* **Stored data**:
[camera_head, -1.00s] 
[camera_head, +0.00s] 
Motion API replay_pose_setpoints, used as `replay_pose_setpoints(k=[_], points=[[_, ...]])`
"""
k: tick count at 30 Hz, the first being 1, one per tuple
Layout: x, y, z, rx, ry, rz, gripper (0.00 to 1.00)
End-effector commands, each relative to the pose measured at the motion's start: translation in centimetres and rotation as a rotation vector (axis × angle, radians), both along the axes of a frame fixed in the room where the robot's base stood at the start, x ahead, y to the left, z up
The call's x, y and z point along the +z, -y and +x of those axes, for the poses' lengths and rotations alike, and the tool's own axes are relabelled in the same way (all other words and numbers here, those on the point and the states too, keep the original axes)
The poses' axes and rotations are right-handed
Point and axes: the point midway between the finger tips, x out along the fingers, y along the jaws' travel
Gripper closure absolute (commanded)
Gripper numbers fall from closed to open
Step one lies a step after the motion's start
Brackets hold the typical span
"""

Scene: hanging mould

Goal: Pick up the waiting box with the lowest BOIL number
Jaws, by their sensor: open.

* **Task goal**:
Repeat exactly the lines above, starting with the line that contains "Point and axes: the" and ending with the last line, both included, and nothing else.

* **Problem solution**:
Point and axes: the point midway between the finger tips, x out along the fingers, y along the jaws' travel
Gripper closure absolute (commanded)
Gripper numbers fall from closed to open
Step one lies a step after the motion's start
Brackets hold the typical span
"""

Scene: hanging mould

Goal: Pick up the waiting box with the lowest BOIL number
Jaws, by their sensor: open.

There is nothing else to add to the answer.